Il 21 ottobre 1883 nel corso della seconda adunanza generale dei Soci, l’Associazione pensò di promuovere una grande lotteria per accrescere i fondi da stanziare per i costituendi asili nel corso della Fiera del Santuario di Vicoforte del settembre 1884.[25] La lotteria dell’84 fu la prima di una serie che creò un concorso popolare solidale intorno alla istituzione di questi enti a favore dei fanciulli.
Intanto i monregalesi Felice Garelli (primo firmatario) Giuseppe Basteris, Pietro Delvecchio, unitamente ad altri parlamentari, presentavano il 16 maggio 1884 un disegno di legge “Provvedimenti per gli asili d’infanzia” in cui si chiedeva che anche questi enti fossero finalmente disciplinati sia dal punto di vista economico che giuridico.[26] L’attenzione verso l’Associazione monregalese dei diversi Ministeri coinvolti (Interno, Istruzione e Agricoltura) nell’ordinamento degli asili rurali e l’attivismo del Comizio Agrario prima e dell’Associazione poi nella diffusione degli stessi, interessò i Reali i quali, all’inizio del 1884 concessero un’udienza a Felice Garelli, Giuseppe Basteris e Pietro Delvecchio:

 «Gli augusti Sovrani gradirono particolareggiati ragguagli sui progressi dell’istituzione [l’Associazione]; si informarono con vivo interesse degli asili già promossi; rilevarono la grande utilità di essi nei Comuni rurali; augurarono che l’Associazione possa raggiungere pienamente il suo scopo di diffondere gli asili in tutti i Comuni del Circondario. I Sovrani ebbero parole assai lusinghiere pel nostro paese. S.M. il Re ricordò il tempo passato al Castello di Casotto e le molte escursioni fatte sulle vicine montagne».[27]

I Sovrani donarono poi ai rappresentanti dell’Associazione una pendola e due coppe in porfido e bronzo quali premi per la grande lotteria programmata per il settembre di quell’anno.[28].
L’Associazione monregalese promotrice degli asili rurali non si interessò esclusivamente di questioni legislative o della diffusione quantitativa degli stessi nel Circondario, ma volle altresì interessarsi della qualità della pedagogia attuata dal personale scolastico.
In una lettera al vice presidente dell’Associazione, Benedetto Cagno, datata Roma, 30 dicembre 1883, Felice Garelli esponeva le sue opinioni pedagogiche:

 «[…] Lo stampo aportiano[29] era buono; perché in esso l’Asilo rappresentava il tipo d’una famiglia, e secondava, con armonico accordo, lo sviluppo fisico, intellettuale e morale dell’infanzia.
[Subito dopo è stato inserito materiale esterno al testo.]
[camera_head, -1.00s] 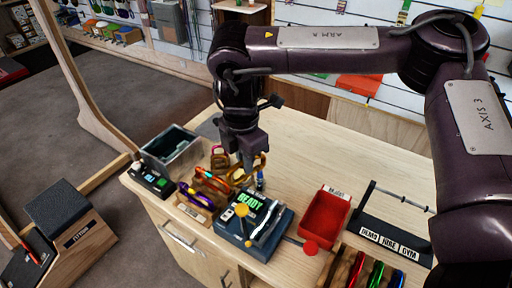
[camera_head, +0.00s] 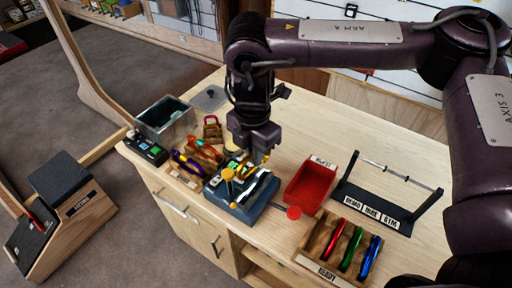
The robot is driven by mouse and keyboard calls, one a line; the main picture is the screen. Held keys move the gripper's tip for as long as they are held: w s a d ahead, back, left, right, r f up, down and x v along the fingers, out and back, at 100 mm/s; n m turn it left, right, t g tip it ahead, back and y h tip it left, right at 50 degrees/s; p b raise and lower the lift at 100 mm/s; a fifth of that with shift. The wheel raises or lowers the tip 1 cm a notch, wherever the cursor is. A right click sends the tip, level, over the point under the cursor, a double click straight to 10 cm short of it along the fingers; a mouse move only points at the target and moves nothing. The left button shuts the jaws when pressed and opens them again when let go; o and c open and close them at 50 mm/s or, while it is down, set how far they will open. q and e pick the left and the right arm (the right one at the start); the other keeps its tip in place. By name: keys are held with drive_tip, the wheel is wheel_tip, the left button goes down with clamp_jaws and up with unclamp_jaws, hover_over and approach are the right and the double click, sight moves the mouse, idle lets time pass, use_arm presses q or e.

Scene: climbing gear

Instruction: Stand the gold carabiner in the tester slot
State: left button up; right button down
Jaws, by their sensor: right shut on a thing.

Sgraziatamente da molti si volle ritoccare lo stampo: e invece di perfezionarlo, come certamente si proponevano, l’hanno in realtà peggiorato. Gli asili continuano ad offrirci un degno esempio da imitare nell’indirizzo morale e disciplinare, e nell’amore materno con cui si veglia al benessere dei bambini; ma il nesso armonico nell’educazione del corpo, dell’intelletto e dell’anima non vi si trova più. Volendo impegnar troppe cose e troppo di buonora, si giunge a risultati opposti a quelli vagheggiati: anziché rinvigorire l’intelligenza, la si stanca e la si ottunde. Avviene anche peggio negli asili che coltivano quasi esclusivamente la memoria. Quivi l’insegnamento arido, materiale, uggioso, si rivolge in un questionario incompreso e indigesto che i bambini imparano meccanicamente… A rilevare l’attuale difettoso indirizzo degli Asili non occorre essere pedagogisti. Lo stesso Aporti lo aveva già scorto e condannato allorché visitando i bambini degli asili, ripeteva spesso alle maestre: “Lasciate che giuochino, lasciate che si muovano, lasciate che qui almeno si sentano felici”.
Questi vizi di metodo appaiono anche più gravi se si confronta l’ordinamento dei nostri asili con l’organismo dei giardini d’infanzia istituiti da Fröbel[30] in Germania… In questi non si insegna, si chiacchiera, e tuttavia si svolge l’intelletto; non si studia, e tuttavia si acquistano assai cognizioni e s’impara a studiare; non si affatica la memoria, non si genera noia o stanchezza, e tuttavia si svolgono in maniera armonica e simultanea tutte le forze fisiche, intellettuali e morali. Il gioco: questo bisogno dell’infanzia, questa prima manifestazione dell’attività umana è il segreto di Fröbel, lo strumento educativo e, direi, la caratteristica del suo metodo. Co’ suoi doni di sfere variamente colorate e grosse, di cubi e cilindri interi e spezzati, di anelli, di bastoncini, di fettucce di carta colorata, che dan luogo a combinazioni infinite di forme, figure e disegni, Fröbel diverte il bambino, ne sveglia lo spirito di osservazione, lo eccita alla riflessione, ne sviluppa le facoltà inventive, ne coltiva le attitudini varie, e lo abitua al lavoro ordinato. Fröbel alterna i giuochi con gli esercizi ginnastici e le cure delle aiuole del giardino coltivate ad erbe e fiori dagli stessi bambini. Infine egli si giova di tutto, dei giuochi, del pasto, del lavoro e dei fiori per suscitare nei bambini l’idea di Dio, per imprimere nella loro anima il sentimento religioso, per compierne la educazione morale».
[31]

Ovviamente lo stesso Felice Garelli suggeriva di trovare una sintesi tra i migliori aspetti del metodo del Ferrante Aporti e quelli del Fröbel.
In questa ottica il Bollettino dell’Associazione del 31 marzo 1885 presentava, affinché fosse acquistato, un insolito materiale didattico dell’editore Vallardi di Milano:

 «una raccoltina di modelli di arnesi rurali in legno e metallo, come sono in realtà. È una scatola con litografie rappresentanti scene rurali ed i diversi campagnuoli, con vedute, prospettive ecc. Nella scatola vi sono tutti gli arnesi indispensabili per la coltivazione, imitati dal vero, con la loro nomenclatura».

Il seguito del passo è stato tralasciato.